**Job**
Extract exactly the run of lines starting at the line that holds "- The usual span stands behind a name" and ending at the line that holds "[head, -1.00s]", both included.
########################################
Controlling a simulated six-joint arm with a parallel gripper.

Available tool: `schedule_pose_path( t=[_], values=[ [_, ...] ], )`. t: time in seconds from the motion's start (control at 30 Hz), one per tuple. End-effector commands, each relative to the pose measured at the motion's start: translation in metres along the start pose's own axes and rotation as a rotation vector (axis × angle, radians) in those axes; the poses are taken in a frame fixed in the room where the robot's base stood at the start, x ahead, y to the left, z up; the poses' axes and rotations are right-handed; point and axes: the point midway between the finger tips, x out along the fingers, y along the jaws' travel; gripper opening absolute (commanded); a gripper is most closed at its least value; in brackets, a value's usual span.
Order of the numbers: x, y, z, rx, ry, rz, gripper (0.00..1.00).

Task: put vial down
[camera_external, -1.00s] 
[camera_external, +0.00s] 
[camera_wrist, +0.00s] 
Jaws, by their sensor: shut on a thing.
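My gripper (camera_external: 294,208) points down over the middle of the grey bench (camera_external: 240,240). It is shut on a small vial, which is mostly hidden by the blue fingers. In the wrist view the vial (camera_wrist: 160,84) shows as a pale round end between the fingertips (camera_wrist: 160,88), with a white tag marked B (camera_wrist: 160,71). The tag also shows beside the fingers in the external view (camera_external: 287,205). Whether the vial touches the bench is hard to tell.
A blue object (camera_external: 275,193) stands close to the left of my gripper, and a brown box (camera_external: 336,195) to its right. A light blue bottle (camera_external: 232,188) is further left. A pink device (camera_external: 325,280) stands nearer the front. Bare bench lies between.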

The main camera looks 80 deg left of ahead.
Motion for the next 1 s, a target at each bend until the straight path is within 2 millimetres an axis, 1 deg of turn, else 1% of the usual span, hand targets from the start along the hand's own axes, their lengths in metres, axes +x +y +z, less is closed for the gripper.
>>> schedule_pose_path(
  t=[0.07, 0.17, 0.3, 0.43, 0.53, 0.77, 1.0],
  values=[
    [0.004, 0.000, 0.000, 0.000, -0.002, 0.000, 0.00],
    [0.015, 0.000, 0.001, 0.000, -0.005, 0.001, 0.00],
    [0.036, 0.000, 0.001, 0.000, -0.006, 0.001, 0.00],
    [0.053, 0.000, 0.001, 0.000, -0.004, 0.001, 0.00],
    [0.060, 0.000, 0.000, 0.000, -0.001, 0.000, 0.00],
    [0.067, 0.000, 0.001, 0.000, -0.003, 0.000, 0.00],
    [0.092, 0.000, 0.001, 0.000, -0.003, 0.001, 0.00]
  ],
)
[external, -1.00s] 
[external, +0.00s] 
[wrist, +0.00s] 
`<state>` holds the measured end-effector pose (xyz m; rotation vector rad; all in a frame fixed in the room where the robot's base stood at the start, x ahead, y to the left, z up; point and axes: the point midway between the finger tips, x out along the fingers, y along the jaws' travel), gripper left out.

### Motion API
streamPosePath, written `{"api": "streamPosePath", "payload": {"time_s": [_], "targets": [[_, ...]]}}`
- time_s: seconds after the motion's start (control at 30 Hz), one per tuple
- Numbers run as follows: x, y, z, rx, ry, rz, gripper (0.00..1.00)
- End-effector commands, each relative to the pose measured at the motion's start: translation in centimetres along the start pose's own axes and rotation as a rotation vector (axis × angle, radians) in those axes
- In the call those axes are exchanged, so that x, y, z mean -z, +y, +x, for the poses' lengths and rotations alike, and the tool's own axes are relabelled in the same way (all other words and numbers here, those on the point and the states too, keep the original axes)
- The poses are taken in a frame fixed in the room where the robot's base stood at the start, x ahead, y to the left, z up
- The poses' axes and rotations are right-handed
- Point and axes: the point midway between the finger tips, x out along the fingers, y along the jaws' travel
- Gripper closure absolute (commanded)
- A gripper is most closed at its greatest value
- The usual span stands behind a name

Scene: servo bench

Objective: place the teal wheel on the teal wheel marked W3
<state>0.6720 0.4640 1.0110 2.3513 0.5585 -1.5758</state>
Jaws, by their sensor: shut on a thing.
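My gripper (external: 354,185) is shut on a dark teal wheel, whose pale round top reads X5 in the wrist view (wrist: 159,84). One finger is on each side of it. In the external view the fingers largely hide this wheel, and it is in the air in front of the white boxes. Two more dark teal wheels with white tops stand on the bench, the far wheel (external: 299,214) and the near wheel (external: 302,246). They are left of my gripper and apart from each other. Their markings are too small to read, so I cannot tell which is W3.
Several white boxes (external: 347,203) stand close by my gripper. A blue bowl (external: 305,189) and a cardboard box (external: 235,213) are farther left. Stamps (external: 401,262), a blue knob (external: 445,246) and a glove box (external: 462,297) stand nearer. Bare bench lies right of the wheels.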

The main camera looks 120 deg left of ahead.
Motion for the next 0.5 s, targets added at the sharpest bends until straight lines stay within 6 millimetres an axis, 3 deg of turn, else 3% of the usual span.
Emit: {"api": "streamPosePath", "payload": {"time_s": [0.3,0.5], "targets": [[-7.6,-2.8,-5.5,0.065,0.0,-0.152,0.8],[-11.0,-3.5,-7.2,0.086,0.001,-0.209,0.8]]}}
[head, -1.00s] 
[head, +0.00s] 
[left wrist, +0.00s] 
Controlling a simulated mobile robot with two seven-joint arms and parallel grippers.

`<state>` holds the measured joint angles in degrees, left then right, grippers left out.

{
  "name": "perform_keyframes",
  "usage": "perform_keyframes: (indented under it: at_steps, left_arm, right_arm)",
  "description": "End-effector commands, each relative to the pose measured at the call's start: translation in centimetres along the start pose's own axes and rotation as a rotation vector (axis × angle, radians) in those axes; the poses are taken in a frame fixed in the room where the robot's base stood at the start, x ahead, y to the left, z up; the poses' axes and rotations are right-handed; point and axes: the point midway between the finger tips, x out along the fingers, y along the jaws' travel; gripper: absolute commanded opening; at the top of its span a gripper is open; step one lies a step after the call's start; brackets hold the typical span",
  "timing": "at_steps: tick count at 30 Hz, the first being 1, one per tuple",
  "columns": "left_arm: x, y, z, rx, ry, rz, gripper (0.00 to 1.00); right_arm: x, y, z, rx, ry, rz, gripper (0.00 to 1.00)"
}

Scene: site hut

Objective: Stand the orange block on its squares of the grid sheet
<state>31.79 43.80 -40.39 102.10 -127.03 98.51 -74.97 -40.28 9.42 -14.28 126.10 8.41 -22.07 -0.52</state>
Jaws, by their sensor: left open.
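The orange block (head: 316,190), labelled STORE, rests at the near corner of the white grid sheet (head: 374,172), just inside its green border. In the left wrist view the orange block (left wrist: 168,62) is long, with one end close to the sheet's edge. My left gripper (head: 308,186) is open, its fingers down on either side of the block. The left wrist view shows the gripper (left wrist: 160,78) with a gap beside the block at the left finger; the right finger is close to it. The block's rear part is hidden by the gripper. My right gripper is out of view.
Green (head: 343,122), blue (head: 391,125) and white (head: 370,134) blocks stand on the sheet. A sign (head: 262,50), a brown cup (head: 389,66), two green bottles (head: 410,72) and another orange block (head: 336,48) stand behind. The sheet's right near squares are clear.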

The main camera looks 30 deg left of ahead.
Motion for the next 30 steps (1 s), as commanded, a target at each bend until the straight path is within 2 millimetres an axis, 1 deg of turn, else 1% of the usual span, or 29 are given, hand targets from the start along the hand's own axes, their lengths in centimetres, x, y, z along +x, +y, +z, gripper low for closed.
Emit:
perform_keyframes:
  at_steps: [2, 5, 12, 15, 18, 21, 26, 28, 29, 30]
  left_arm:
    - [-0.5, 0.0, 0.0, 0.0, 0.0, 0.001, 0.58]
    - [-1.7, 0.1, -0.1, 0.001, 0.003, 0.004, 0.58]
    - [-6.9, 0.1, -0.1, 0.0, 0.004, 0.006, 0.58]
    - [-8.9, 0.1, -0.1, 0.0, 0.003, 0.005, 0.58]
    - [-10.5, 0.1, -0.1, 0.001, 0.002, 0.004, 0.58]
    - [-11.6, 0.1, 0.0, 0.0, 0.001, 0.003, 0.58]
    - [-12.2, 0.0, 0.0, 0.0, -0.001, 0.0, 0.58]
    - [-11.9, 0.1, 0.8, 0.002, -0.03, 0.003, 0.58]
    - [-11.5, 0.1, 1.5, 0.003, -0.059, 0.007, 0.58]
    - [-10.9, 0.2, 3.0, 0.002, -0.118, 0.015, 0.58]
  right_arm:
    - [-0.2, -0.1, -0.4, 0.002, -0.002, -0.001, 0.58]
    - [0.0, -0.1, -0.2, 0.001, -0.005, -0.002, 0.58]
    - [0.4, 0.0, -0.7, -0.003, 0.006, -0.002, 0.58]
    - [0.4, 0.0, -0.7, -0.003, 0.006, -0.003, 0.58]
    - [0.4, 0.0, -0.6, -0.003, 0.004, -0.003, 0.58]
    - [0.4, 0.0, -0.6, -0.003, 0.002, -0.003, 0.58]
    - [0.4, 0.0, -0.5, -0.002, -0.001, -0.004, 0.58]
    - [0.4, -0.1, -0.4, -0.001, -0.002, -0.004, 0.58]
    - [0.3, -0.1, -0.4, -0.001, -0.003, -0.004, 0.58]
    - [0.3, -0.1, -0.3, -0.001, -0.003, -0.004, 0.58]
########################################
**Answer to the task**
- The usual span stands behind a name

Scene: servo bench

Objective: place the teal wheel on the teal wheel marked W3
<state>0.6720 0.4640 1.0110 2.3513 0.5585 -1.5758</state>
Jaws, by their sensor: shut on a thing.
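My gripper (external: 354,185) is shut on a dark teal wheel, whose pale round top reads X5 in the wrist view (wrist: 159,84). One finger is on each side of it. In the external view the fingers largely hide this wheel, and it is in the air in front of the white boxes. Two more dark teal wheels with white tops stand on the bench, the far wheel (external: 299,214) and the near wheel (external: 302,246). They are left of my gripper and apart from each other. Their markings are too small to read, so I cannot tell which is W3.
Several white boxes (external: 347,203) stand close by my gripper. A blue bowl (external: 305,189) and a cardboard box (external: 235,213) are farther left. Stamps (external: 401,262), a blue knob (external: 445,246) and a glove box (external: 462,297) stand nearer. Bare bench lies right of the wheels.

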The main camera looks 120 deg left of ahead.
Motion for the next 0.5 s, targets added at the sharpest bends until straight lines stay within 6 millimetres an axis, 3 deg of turn, else 3% of the usual span.
Emit: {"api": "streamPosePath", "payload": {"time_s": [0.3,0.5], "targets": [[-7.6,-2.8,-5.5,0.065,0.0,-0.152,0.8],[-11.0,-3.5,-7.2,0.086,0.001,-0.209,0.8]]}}
[head, -1.00s] 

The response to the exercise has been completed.